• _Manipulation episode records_
▬▬▬▬▬▬▬▬▬▬
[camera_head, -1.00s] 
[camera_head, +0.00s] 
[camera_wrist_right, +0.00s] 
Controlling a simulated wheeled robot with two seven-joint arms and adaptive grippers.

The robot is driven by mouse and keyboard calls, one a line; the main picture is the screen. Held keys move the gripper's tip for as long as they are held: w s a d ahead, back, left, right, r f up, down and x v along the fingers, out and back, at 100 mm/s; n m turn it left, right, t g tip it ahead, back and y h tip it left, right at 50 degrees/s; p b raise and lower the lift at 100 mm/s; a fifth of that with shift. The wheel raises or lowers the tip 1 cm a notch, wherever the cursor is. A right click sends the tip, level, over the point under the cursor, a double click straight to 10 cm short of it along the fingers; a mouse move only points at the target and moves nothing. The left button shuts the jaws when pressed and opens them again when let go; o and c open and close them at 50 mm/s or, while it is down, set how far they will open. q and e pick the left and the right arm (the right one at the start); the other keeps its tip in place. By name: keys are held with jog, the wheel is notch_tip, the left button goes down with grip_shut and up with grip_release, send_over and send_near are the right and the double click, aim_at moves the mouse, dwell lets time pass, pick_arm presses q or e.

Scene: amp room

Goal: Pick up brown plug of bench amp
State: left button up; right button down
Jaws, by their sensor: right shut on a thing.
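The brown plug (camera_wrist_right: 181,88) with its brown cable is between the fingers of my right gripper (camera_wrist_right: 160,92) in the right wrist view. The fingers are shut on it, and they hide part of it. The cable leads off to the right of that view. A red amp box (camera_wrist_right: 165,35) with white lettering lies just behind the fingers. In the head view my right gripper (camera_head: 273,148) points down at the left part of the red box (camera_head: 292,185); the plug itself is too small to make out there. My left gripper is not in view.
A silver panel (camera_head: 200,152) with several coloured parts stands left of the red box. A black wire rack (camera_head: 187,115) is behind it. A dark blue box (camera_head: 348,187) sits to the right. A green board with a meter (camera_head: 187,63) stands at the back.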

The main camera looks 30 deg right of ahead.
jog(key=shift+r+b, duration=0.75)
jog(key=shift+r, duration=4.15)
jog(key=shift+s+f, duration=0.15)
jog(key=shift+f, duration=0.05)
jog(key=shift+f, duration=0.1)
▬▬▬▬▬▬▬▬▬▬
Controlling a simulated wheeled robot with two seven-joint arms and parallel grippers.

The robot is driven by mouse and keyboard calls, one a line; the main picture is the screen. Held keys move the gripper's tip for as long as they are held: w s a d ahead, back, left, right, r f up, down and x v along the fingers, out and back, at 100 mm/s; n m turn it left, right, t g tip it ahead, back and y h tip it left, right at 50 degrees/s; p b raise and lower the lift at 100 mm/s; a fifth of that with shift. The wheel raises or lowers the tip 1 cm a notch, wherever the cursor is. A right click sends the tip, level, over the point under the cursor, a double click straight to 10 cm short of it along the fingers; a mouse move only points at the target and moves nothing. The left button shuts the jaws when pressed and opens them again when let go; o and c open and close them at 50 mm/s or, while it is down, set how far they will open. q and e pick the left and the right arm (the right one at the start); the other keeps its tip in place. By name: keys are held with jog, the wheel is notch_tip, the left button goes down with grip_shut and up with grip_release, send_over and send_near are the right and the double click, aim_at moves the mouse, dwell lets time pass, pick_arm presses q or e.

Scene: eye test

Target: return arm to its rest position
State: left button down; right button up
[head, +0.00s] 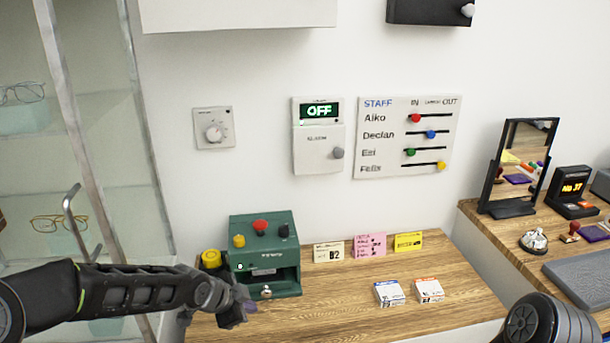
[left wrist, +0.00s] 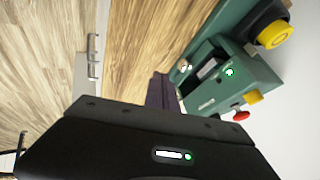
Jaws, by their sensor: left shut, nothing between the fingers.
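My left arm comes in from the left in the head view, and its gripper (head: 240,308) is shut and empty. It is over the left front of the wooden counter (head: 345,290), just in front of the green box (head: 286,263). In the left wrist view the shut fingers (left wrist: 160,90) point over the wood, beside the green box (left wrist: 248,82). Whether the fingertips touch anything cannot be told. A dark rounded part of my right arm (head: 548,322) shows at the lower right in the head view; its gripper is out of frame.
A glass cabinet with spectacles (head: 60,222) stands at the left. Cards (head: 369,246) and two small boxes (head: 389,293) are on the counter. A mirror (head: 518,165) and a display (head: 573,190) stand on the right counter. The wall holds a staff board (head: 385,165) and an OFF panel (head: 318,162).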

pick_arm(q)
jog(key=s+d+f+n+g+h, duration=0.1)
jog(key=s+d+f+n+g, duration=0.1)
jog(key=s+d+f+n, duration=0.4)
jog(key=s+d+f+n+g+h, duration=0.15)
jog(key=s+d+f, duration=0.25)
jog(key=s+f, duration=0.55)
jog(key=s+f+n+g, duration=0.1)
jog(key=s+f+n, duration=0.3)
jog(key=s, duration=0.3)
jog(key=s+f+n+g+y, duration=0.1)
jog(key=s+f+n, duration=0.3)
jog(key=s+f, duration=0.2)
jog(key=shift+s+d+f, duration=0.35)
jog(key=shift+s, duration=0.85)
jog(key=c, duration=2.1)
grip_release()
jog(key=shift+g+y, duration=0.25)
▬▬▬▬▬▬▬▬▬▬
• _AIM OF THE EXERCISE_
Which lines hold the string "seven"? Copy all of them from the data above.

• _RESULT FOR THIS EXERCISE_
Controlling a simulated wheeled robot with two seven-joint arms and adaptive grippers.
Controlling a simulated wheeled robot with two seven-joint arms and parallel grippers.

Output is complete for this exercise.